Pretty Little Liars
Pretty Little Liars

Episode Report Card
Jacob Clifton: A+ | 266 USERS: B+
YOU GRADE IT
Your Wife, My Father

ARIA

Gets her hands free. This takes approximately forever. Somewhere, I guess I would know where if I were paying attention during the conversation above, Jenna and Paige run into each other. Jenna does her usual weird sex thing that she vibes at girls every Halloween. After this turns to bitchiness in a second, she sees an old-timey camera (shades of Fitz) and makes a thinky, sexy, scary face. No idea.

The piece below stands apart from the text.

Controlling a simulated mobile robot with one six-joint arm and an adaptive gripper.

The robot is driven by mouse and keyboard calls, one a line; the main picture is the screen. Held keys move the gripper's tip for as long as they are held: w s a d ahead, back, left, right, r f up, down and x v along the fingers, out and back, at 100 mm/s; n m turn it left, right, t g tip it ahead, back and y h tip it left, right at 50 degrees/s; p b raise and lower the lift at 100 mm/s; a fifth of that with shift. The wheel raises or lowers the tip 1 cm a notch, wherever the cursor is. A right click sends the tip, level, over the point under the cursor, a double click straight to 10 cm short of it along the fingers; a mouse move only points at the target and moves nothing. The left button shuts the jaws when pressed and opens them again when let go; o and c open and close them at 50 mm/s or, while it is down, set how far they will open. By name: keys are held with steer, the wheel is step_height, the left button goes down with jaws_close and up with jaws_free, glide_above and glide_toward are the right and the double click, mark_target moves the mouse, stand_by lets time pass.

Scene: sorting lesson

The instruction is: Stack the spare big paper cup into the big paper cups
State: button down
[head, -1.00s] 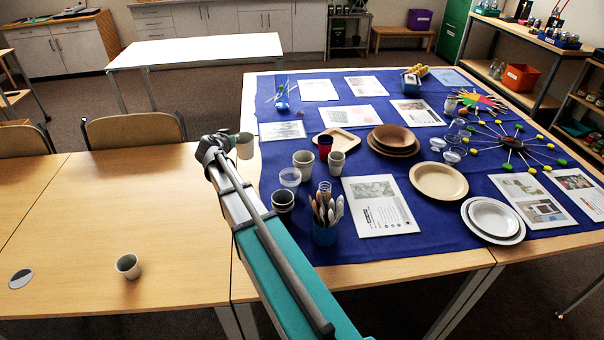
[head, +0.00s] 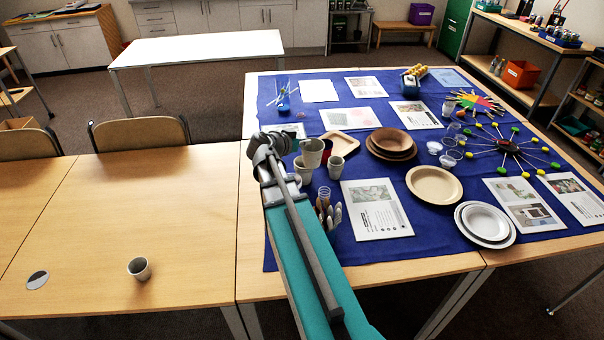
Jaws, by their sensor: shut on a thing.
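My gripper (head: 292,142) is shut on a pale grey-beige paper cup, the spare big paper cup (head: 313,153). It holds it upright over the left part of the blue cloth. The big paper cups (head: 303,173) stand on the cloth just below and slightly left of the held cup, partly hidden by it and by my arm. The held cup overlaps them in the picture; I cannot tell whether they touch.
A smaller paper cup (head: 337,169) stands close on the right, with a dark red cup (head: 327,150) partly hidden behind. Wooden cutlery (head: 329,213) stands in front. Another cup (head: 139,268) stands alone on the left table, which is mostly clear.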

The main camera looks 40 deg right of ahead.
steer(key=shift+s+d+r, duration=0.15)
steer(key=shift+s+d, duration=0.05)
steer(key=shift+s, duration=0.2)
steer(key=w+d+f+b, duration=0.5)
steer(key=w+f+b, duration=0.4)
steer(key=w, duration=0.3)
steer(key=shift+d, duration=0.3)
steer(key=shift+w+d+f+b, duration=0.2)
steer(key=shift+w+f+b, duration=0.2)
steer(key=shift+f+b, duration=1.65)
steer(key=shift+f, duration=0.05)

Jenna: "Paige, did you lose your little girlfriend? Maybe you drowned her or roofied her."
Paige: "I don't have to get my kicks that way anymore, bitch. Have you seen Aria?"
Jenna: "Well, the engineer is about seventy-six years old, so she's probably blowing him."
Paige: "That was a good burn."

There are voices of A-Teamers now, moving the Aria coffin around. I am sure we'll find out who they are, and I'm sure it'll make sense, but for this show I'm not... It's not the kind of show where you bust out the voice analysis software to find out what the people in the forest are whispering or whatever. I'm willing to go on the journey with the least amount of effort. Seems like you're going to get to the same place either way.

Boy: "...Lied to me. Can't do this..."

That seems like the kind of thing Lucas is eternally saying, but his only real stuff this episode -- besides being a reluctant or possibly former A-Teamer -- has to do with Jason, which has me thinking it's a money thing since that's all Jason or Lucas has really talked about in the last year. I just can't imagine very many people being onboard with the idea of "Let's kill Garrett and put his body in a crate with Aria, very much alive, and then do further shenanigans." Like who would sign off on that?

So they're gearing up to shove the crate off the train entirely, resulting in a box of dead boy and injured or dead Aria being found by hobos, which should rouse little to no suspicion, but then Aria locates a giant knitting needle (?) in the box with her, and stabs the boy member of the A-Team through the hand. They bounce without offloading the cargo, just as Hanna's bashing through the doors to get the Liars in there to save Aria. She is, needless to say, a total basketcase at this point. I mean, who knew this was the kind of show where stuff like this could happen to you? Everybody but you, baby.